*Records for this exercise*.
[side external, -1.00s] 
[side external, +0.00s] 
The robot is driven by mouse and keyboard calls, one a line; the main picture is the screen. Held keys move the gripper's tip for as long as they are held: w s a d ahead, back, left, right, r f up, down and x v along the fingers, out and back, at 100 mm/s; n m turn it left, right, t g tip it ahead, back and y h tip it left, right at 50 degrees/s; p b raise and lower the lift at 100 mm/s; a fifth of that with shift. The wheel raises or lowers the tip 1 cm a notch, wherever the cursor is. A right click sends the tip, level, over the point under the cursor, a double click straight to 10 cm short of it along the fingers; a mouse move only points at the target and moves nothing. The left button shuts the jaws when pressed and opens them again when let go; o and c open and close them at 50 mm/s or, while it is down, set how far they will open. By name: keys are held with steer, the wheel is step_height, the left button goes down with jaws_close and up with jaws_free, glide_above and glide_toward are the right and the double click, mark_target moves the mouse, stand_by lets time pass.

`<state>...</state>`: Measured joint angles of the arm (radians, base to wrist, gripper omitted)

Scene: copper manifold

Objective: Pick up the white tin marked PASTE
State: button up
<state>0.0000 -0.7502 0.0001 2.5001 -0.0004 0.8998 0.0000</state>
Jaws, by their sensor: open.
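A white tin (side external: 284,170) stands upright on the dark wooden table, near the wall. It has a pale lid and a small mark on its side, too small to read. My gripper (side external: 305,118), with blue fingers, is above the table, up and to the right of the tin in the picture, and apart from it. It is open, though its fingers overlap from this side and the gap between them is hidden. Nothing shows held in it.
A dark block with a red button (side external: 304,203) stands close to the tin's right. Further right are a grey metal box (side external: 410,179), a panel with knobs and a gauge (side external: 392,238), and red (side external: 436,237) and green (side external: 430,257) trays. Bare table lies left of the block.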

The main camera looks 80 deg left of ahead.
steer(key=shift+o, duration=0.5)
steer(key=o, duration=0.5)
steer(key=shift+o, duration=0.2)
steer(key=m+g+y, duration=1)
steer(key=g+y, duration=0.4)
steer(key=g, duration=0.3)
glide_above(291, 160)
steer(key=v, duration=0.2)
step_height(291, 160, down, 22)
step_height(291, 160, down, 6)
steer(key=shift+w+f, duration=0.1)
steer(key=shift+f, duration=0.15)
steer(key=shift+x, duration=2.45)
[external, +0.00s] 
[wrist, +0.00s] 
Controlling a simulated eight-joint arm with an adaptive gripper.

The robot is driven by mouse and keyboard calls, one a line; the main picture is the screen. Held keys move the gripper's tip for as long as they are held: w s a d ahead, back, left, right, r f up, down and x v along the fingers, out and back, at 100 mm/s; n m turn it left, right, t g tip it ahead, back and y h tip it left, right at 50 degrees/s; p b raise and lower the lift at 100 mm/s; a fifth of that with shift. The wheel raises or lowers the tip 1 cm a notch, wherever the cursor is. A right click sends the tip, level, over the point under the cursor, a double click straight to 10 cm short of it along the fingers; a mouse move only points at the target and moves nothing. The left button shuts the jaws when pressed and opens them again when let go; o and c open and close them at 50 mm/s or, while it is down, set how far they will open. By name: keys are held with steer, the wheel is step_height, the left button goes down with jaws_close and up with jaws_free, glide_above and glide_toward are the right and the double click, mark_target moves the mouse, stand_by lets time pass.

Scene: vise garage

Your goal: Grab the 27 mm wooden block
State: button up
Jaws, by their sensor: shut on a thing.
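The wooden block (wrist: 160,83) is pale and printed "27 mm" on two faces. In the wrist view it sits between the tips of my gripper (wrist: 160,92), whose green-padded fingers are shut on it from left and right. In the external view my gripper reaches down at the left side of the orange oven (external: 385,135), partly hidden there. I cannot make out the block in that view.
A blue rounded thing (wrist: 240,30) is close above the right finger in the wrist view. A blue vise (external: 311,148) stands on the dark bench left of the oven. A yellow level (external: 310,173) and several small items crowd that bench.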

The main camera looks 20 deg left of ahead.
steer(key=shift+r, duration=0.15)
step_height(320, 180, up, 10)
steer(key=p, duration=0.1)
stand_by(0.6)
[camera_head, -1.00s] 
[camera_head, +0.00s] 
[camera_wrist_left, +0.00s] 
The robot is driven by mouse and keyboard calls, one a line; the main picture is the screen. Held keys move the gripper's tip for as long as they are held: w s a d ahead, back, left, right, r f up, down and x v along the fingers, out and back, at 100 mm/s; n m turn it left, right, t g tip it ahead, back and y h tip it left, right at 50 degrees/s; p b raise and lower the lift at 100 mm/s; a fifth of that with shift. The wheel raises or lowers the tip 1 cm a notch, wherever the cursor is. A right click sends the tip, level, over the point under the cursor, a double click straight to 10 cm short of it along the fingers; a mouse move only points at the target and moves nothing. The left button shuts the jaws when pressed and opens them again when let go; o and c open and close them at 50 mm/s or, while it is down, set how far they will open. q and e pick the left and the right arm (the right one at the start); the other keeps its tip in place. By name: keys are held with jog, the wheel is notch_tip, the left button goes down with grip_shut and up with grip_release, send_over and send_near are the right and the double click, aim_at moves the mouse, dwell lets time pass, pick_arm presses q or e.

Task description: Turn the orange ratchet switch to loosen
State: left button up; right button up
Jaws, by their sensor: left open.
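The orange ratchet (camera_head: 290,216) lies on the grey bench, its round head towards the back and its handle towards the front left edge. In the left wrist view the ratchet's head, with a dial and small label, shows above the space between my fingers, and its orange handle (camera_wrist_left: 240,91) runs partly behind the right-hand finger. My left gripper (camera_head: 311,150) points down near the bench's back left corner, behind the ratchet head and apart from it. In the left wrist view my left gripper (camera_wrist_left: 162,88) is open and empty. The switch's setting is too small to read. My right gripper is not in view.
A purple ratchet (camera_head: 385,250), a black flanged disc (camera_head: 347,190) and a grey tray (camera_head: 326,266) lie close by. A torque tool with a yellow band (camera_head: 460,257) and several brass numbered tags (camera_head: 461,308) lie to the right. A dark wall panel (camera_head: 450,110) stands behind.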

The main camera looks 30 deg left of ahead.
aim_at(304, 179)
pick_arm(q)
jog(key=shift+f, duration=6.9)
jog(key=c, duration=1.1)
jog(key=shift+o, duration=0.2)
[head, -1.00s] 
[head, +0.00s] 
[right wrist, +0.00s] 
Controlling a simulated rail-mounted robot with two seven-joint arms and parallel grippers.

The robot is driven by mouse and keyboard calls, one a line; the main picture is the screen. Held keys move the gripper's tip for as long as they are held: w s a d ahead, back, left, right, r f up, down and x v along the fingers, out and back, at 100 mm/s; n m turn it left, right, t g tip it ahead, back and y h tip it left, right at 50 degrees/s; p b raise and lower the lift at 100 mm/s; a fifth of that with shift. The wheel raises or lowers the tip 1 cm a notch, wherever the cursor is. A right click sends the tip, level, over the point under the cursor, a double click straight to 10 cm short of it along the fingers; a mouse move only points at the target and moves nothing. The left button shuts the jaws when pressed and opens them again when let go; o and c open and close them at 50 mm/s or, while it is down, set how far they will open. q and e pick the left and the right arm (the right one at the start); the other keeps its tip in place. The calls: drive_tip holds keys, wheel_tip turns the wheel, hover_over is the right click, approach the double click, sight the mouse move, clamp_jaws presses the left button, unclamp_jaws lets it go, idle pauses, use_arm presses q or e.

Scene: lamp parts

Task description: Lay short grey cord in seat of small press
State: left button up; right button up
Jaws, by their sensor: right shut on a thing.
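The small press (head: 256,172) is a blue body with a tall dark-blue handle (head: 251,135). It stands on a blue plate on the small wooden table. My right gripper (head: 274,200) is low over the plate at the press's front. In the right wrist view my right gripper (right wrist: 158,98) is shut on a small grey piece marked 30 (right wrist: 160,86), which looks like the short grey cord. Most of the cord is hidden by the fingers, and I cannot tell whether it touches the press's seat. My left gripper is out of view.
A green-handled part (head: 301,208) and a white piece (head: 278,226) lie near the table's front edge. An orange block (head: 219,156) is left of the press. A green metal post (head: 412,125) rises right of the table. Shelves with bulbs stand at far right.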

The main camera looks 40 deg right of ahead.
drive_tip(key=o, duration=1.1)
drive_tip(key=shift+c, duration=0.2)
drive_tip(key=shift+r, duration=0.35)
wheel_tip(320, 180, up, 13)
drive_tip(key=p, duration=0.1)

*Direction*. Reproduce exactly the lines from the one containing "[wrist, +0.00s]" through the one containing "Controlling a simulated eight-joint", inclusive, and nothing else.

*Response to the task*.
[wrist, +0.00s] 
Controlling a simulated eight-joint arm with an adaptive gripper.

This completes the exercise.